Bekasi ll Pojokpublik.id ll Ketua DPRD Kabupaten Bekasi, membagikan beras fidyah khusus untuk Almarhum mertuanya, Haji Sarya Bin Haji Acih, kepada 11 yayasan yatim piatu dan pondok pesantren di wilayah Setu, kabupaten Bekasi, salah satunya di Istana Quran desa Ciledug, Yayasan Sahabat Yatim Nusantara desa Taman Rahayu, asrama yatim piatu desa Lubang Buaya, dan selanjutnya ke tempat yayasan yatim piatu dan pondok pesantren yang ada di wilayah Setu. Selasa (22-03-2022)
Menurut ketua relawan HM BH. Holik, ketua DPRD Yeti Lestari, tidak hadir pada saat pembagian beras fidyah, namun ada dari relawannya yang hadir mewakilkan untuk membagikan beras fidyah tersebut.

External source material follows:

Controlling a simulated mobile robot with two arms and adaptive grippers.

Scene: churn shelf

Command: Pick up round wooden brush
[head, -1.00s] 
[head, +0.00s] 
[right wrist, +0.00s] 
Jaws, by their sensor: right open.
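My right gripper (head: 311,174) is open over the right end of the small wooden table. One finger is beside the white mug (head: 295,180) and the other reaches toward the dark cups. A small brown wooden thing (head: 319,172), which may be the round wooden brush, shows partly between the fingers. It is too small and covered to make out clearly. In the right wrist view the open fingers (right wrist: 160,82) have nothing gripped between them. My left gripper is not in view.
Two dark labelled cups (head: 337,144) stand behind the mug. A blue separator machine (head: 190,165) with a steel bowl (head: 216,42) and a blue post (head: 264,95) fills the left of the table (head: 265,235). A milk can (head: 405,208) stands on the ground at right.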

Adapun ketentuan fidyah menurut berbagai sumber sebagai berikut.
Menyadur Nu Online, Ustadz M. Ali Zainal Abidin dari Pondok Pesantren Annuriyah Jember, menjelaskan 2 pendapat terkait fidyah orang meninggal, yaitu pendapat dalam mazhab Syafi’i yang menyebut ibadah salat orang yang sudah wafat tidak dapat diqadha’i dan tidak bisa digantikan dengan fidyah orang meninggal.
Pendapat lain mengatakan Shalat yang ditinggalkan oleh mayit semasa hidup dapat diqadha’i. Seperti pandangan qaul qadim Imam As-Syafi’i : “Jika mayit meninggalkan harta warisan (tirkah) maka wajib bagi wali mayit untuk mengqadha’i shalatnya,”ucap
Sedangkan pendapat terakhir menyebut, setiap shalat yang ditinggalkan oleh mayit bisa digantikan dengan pembayaran fidyah berupa pemberian makanan pokok kepada fakir miskin sebesar satu mud. Menurut pendapat lain yang diikuti banyak ulama mazhab Syafi’i, wali memberi makan satu mud pada setiap salat yang ditinggalkan.
Imam Al-Muhib At-Thabari, berpendapat “setiap ibadah yang dilakukan untuk mayit bisa sampai padanya, baik berupa ibadah wajib ataupun ibadah sunnah”. Dalam kitab Syarah Al-Mukhtar dijelaskan:
“Mazhab Ahlussunnah wal jama’ah berpandangan bahwa seseorang bisa menjadikan pahala amal dan shalatnya untuk orang lain dan pahala tersebut bisa sampai padanya.” (Syekh Zainuddin Al-Maliabari, Fath Al-Mu’in, juz 2, hal. 276)
Sementara itu, Imam Al-Buwaithi berpandangan dari Imam As-Syafi’i, bahwa I’tikaf bisa digantikan oleh pihak wali, sedangkan dalam sebagian riwayat digantikan dengan memberi makanan (fidyah) atas ganti tanggungan I’tikaf mayit.
“Imam Al-Baghawi berkata : ‘Tidak jauh untuk memberlakukan hal ini dalam shalat, maka pihak wali memberi makanan (fidyah) satu mud atas setiap shalat’” (Syekh Yahya bin Syaraf An-Nawawi, Al-Majmu’ ala Syarh Al-Muhadzab, juz 6, hal. 372).
Jika mayit tidak mewasiatkan tentang shalat yang Ia tinggalkan lalu pihak wali mayit atau orang lain ber-tabarru’ (lepas tanggung jawab) untuk membayarkan fidyah, maka hal tersebut Insyaallah diperbolehkan hanya menurut pandangan Muhammad bin Hasan saja.
Kesimpulannya, fidyah orang meninggal bisa menggantikan salat yang ditinggalkan oleh mayit.
Cara pembayaran fidyah jika berpijak pada mazhab Syafi’i adalah memberi makanan pokok (beras) senilai satu mud (0,6 kilogram atau ¾ liter) kepada fakir miskin sebagai pengganti setiap satu salat yang ditinggalkan.
Sedangkan menurut mazhab Hanafiyah, pembayaran fidyah dapat berupa setengah sha’ (1,9 kilogram) gandum atau tepung atau satu sha’ (3,8 kilogram) kurma atau anggur. Wali mayit (anak, saudara, dll) juga dapat mengeluarkan fidyah berupa uang setara harga salah satu dari dua pilihan di atas.